#### GIVEN PROBLEM
Wherever "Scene" appears in a line, list that line.

[Start of RECORD EXCERPTS]

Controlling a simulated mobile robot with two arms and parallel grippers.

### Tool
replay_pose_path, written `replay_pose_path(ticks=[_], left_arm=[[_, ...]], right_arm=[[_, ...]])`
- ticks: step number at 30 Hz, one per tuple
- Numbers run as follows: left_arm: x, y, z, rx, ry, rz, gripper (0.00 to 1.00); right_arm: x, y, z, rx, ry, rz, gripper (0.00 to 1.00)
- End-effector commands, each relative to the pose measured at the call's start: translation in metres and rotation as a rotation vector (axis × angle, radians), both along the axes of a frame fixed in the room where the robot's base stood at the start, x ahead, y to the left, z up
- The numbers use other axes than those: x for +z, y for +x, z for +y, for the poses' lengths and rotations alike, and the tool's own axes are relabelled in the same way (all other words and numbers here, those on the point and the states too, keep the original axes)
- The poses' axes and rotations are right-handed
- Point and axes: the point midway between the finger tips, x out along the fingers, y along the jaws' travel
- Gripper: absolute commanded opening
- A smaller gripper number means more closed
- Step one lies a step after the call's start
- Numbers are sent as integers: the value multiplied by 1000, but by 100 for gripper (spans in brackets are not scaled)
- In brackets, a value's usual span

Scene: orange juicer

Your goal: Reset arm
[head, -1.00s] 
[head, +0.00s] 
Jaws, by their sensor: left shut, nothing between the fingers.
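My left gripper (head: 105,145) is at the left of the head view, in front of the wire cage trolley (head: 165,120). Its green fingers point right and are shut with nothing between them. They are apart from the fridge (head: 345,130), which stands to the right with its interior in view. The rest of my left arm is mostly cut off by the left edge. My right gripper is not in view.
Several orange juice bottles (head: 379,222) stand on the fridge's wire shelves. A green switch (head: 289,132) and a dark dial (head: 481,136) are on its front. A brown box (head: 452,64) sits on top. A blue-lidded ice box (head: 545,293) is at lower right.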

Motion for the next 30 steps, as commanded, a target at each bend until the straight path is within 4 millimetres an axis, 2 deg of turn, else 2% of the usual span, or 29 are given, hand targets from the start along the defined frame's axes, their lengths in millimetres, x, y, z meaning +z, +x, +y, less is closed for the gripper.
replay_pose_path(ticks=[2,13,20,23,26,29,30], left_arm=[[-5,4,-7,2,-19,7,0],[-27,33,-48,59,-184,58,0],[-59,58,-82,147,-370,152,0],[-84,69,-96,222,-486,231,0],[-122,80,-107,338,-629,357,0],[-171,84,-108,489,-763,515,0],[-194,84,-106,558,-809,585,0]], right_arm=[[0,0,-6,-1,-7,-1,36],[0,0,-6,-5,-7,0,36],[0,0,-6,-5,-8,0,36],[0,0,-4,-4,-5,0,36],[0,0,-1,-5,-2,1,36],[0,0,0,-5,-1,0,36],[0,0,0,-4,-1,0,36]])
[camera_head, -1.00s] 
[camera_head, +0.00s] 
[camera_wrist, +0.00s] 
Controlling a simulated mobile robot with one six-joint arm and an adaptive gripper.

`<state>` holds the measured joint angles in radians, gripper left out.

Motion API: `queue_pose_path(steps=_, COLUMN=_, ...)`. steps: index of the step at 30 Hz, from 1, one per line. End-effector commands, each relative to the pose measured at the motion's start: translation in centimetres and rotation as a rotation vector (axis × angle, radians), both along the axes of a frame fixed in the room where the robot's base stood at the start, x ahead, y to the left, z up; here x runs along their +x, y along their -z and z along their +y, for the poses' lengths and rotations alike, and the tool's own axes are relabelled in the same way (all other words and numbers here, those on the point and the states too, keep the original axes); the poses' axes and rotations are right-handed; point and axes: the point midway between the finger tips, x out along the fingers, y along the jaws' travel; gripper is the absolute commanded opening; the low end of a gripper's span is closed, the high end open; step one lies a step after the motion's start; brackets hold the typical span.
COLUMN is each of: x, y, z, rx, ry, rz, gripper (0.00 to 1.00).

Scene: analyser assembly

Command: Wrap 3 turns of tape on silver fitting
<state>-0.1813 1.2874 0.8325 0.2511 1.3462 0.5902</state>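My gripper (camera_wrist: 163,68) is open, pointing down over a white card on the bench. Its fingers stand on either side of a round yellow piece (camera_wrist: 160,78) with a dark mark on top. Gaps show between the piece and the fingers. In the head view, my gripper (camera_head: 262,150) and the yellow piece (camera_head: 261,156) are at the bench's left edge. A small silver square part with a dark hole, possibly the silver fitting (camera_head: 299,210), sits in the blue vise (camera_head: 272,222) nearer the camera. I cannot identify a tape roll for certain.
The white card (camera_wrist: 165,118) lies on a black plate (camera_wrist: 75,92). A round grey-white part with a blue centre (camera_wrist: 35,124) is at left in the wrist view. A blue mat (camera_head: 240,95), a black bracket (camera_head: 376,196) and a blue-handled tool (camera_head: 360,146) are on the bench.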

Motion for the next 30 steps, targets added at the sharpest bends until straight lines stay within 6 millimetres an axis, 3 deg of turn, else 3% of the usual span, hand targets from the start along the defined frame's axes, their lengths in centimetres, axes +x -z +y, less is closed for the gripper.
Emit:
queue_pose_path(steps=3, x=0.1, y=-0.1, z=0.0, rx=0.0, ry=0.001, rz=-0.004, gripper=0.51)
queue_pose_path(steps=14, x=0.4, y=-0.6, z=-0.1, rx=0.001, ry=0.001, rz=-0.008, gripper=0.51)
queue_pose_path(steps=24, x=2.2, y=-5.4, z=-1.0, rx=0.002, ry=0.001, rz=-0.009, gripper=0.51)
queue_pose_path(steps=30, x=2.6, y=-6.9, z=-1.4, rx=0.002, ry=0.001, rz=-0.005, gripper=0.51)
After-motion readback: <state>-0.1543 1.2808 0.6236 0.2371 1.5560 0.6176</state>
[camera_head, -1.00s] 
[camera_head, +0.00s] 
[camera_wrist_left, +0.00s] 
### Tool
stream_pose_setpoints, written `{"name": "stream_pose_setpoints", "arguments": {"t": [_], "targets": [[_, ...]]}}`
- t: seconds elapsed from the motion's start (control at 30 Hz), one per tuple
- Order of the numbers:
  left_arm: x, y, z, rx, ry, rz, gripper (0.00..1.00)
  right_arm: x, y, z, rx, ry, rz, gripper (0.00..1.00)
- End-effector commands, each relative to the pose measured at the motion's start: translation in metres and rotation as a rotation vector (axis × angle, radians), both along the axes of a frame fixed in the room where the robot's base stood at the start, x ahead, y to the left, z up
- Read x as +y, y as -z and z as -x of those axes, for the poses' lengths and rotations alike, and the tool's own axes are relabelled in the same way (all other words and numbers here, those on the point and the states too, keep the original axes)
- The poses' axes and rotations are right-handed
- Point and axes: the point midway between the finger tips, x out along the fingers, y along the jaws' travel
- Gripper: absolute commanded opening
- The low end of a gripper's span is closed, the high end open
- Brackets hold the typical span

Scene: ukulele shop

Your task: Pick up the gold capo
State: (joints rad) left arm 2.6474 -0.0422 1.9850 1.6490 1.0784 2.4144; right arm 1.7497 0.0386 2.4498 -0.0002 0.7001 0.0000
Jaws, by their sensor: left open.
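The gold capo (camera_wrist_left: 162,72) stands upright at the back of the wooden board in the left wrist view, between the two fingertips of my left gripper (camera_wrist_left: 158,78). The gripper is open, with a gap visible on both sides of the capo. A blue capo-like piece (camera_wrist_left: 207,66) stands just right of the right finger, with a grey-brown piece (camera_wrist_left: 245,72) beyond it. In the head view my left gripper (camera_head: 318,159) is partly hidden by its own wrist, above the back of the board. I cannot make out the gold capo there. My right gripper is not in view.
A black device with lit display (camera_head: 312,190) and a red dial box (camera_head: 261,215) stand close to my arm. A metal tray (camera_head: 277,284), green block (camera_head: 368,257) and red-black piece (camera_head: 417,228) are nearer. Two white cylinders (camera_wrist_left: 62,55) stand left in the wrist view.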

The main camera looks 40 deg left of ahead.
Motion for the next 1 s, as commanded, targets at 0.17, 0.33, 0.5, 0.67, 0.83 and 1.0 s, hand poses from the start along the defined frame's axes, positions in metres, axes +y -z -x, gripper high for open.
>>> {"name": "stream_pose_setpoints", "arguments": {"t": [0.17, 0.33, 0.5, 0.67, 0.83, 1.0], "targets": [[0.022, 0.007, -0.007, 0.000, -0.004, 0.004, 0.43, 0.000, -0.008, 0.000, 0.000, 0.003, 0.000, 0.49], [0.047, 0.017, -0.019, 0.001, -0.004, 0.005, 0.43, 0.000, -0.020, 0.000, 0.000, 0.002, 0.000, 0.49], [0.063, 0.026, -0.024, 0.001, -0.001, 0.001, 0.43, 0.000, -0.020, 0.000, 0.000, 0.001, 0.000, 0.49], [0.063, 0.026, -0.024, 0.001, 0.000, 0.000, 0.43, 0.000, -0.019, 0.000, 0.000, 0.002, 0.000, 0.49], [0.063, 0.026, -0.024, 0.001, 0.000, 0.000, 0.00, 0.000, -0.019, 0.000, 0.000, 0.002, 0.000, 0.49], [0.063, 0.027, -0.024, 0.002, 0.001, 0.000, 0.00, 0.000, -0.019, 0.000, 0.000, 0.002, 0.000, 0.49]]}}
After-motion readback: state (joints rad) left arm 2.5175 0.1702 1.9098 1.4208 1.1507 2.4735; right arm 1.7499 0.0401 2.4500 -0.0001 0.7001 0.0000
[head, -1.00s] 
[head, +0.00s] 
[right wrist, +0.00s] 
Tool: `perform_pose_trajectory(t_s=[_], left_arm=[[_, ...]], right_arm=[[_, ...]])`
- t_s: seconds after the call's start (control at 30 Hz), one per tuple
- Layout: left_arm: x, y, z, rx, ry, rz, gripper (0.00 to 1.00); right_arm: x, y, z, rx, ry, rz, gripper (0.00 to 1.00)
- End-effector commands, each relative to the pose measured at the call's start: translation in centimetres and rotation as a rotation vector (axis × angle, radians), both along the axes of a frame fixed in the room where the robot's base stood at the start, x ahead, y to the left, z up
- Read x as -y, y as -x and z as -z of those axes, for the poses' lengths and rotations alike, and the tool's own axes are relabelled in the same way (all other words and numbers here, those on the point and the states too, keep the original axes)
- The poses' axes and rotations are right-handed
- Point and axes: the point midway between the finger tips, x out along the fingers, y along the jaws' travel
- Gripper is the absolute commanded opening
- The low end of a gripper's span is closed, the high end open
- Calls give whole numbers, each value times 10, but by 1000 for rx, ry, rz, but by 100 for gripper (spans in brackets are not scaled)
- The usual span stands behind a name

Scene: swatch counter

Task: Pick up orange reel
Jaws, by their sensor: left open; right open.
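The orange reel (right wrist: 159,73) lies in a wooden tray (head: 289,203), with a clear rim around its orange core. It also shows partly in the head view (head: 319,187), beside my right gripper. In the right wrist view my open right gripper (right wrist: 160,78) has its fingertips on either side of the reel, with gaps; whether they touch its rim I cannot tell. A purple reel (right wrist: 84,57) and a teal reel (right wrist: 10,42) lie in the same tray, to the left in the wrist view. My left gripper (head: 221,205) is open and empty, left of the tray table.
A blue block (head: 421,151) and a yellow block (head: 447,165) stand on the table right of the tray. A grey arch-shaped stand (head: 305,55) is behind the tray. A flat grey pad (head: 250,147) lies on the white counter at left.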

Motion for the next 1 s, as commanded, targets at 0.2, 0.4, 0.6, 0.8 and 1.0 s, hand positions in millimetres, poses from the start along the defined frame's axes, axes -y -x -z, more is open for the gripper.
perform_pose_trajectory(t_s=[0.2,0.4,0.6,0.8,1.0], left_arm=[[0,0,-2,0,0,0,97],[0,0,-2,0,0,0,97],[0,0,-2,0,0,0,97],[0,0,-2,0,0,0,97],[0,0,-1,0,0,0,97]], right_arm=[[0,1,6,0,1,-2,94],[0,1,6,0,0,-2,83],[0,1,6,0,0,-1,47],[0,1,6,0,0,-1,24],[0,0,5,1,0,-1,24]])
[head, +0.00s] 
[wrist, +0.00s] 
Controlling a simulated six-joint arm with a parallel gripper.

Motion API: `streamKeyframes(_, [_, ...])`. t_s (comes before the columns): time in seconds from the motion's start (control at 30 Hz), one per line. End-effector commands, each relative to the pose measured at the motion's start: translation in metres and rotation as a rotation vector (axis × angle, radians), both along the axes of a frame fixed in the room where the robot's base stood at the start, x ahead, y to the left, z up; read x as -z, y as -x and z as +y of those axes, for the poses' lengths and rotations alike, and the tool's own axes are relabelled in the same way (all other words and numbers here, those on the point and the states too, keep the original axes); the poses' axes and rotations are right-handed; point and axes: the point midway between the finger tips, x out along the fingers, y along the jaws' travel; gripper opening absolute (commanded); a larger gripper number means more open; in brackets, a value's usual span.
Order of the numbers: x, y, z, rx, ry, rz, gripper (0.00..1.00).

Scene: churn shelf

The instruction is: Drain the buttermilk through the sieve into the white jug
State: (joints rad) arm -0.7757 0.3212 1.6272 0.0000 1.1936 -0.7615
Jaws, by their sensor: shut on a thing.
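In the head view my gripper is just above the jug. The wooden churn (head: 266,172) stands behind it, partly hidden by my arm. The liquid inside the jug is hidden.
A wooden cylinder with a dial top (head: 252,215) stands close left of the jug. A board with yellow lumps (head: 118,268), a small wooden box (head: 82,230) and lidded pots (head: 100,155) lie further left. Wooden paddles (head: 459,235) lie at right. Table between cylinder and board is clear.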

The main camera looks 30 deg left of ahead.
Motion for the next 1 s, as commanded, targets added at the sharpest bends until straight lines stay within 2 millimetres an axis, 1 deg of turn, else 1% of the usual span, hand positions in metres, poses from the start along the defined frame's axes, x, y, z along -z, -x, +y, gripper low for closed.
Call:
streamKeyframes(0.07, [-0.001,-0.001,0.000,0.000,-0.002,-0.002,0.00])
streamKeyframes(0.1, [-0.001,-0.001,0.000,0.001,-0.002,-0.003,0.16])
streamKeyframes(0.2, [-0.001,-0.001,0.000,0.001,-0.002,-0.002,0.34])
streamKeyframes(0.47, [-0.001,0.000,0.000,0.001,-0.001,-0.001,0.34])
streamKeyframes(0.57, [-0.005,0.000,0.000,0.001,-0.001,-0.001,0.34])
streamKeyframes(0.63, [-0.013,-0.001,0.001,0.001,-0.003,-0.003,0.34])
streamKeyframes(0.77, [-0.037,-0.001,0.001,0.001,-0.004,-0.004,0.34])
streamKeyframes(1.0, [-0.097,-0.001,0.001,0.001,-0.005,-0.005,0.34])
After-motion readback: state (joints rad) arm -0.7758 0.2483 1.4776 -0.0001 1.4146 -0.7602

[End of RECORD EXCERPTS]

#### ANSWER FOR THE TASK
Scene: orange juicer
Scene: analyser assembly
Scene: ukulele shop
Scene: swatch counter
Scene: churn shelf

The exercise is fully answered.